Als Teilnehmende des Deutschen Evangelischen Kirchentages in Hannover möchten wir anmerken, dass die Autorin des Artikels einen kleinen Ausschnitt dessen dargestellt hat, was zu den Themen des Kirchentags gehört hat. Laut NOZ findet sich das Wort „queer“ 22-mal im 255 Seiten starken Veranstaltungsprogramm. Im oben genannten Beitrag selbst findet sich das Wort „queer“ 13-mal auf nur einer halben Zeitungsseite.

Wir vermissen im NOZ-Artikel viele weitere Worte. Es fällt kein Wort zu der Washingtoner Bischöfin Mariann Edgar Budde, die in ihrer Predigt am Tag nach der Amtseinführung von Donald Trump den anwesenden US-Präsidenten dazu aufrief, Erbarmen und Mitgefühl mit den Schwächsten zu zeigen, und die auf dem Kirchentag in Hannover dazu aufrief, dass Hoffnungslosigkeit angesichts der Situation in den USA, „einem Land außer Kontrolle“, keine Option sei. Kein Wort davon, dass christlicher Glaube sehr wohl politisch sei, wie es Kirchentagspräsidentin Anja Siegesmund beim Abschlussgottesdienst betonte, und dass man sich einmische, jeden Tag, auf der Grundlage des Evangeliums. Kein Wort von der Kirchentags-Resolution für ein AfD-Verbot und dass es der evangelischen Kirche um Abgrenzung von rechtsextremistischen Positionen geht und nicht um Ausgrenzung von Menschen. Kein Wort dazu, dass bei dem Workshop „Werde mutig und stark“ ein geschützter Raum für Kinder geschaffen wurde, damit sie von ihren eigenen Erfahrungen mit Rassismus berichten und Strategien für den Umgang damit entwickeln konnten. Diese und viele weitere, wichtige Themen wurden während des Kirchentages behandelt.

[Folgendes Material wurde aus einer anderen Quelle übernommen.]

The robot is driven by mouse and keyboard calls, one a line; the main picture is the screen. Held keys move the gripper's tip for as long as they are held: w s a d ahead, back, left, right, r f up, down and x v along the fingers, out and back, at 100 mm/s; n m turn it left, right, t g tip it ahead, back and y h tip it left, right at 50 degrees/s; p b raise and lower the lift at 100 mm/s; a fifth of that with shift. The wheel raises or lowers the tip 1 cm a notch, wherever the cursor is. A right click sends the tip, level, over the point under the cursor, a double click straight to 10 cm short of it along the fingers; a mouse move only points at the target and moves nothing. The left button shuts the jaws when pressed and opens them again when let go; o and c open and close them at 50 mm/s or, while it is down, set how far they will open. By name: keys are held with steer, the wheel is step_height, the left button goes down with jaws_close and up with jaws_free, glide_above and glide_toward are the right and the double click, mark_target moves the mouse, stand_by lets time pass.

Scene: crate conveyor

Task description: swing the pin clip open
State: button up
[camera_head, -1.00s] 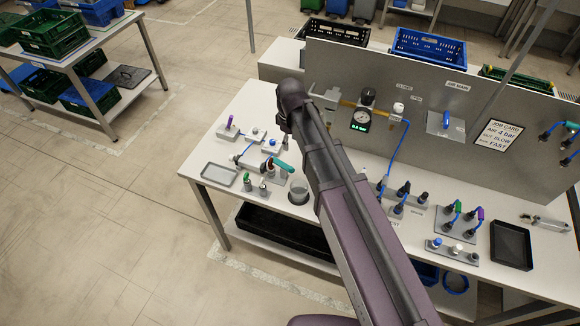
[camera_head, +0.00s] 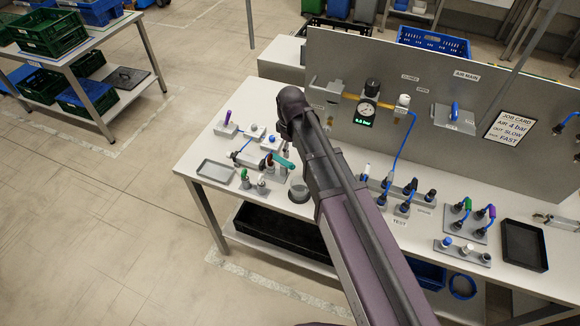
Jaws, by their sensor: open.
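I cannot make out the pin clip for certain; the parts at this size are too small to tell. A small fixture (camera_head: 250,158) with a cylinder and fittings stands on the left part of the bench. A purple-topped piece (camera_head: 228,117) stands upright on a small base behind it. A teal handle (camera_head: 283,162) with a red part beside it lies at the fixture's right. My arm reaches up from the lower right, and its wrist is over the bench just right of the fixture. My gripper is hidden behind the wrist and forearm.
The bench (camera_head: 207,143) carries a grey tray (camera_head: 215,172), a round cup (camera_head: 299,190) and a black tray (camera_head: 524,246). A grey upright panel (camera_head: 440,85) with a gauge (camera_head: 366,108) and blue hose closes off the back.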

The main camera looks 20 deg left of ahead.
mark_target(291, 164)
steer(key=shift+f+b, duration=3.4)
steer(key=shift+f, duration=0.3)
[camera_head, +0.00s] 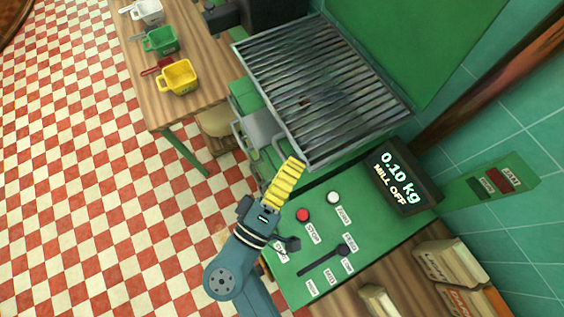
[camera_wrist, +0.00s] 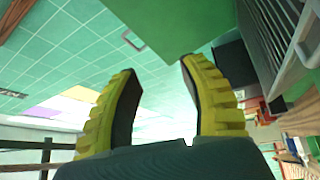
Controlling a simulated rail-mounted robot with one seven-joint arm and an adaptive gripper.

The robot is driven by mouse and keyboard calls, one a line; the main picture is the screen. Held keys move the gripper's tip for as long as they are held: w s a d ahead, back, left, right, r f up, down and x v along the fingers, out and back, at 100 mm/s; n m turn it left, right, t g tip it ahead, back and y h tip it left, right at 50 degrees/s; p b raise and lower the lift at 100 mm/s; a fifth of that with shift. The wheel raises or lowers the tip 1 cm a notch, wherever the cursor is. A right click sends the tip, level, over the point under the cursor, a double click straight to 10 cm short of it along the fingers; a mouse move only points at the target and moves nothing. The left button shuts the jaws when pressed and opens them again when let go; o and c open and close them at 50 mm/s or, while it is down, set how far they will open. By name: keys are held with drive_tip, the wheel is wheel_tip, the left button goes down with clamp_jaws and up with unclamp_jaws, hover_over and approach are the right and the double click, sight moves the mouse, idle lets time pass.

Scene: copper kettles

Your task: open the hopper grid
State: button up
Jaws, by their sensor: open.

Natürlich begleitet die evangelische Kirche queere Menschen in ihren individuellen Lebenssituationen und heißt sie in ihren Gemeinden willkommen – so wie alle anderen Menschen auch. Daher meinen wir, dass eine Berichterstattung, die weitgehend auf ein Thema reduziert ist, dem Kirchentag als größtem protestantischen Christentreffen in Deutschland in keiner Weise gerecht wird. Denn bei ihm handelt es sich nicht allein um das größte protestantische Christentreffen in Deutschland, sondern um das in dieser allgemein zugänglichen Öffentlichkeit einzigartige Diskussionsforum für religiöse, gesellschaftliche und politische Themen unserer Zeit.

Vielleicht zeigen das auch diese Zahlen: fünf Tage Programm mit 1.500 Veranstaltungen und 81.000 Besuchende mit Ticket, 150.000 Gäste beim Abend der Begegnung, Abschlussgottesdienst mit etwa 26.000 Teilnehmenden usw.

Für Besucher*innen des Kirchentages aus Osnabrück und Umgebung

Frank Waniek, Joachim Jeska, Maren Bergmann, Mirjam Hune, Brigitte Neuhaus, Friedrich Selter, Martin Steinke, Silke Hämmerling, Helga Kramer, Joachim G. Cierpka, Christina Ackermann-Döpke, Lisa Neumann, Hans-Georg Meyer-ten Thoren, Jörg Christian Lindemann

Dieser Text wurde am 06.05.2025 als Leserbrief an die NOZ geschickt mit der Bitte um Veröffentlichung.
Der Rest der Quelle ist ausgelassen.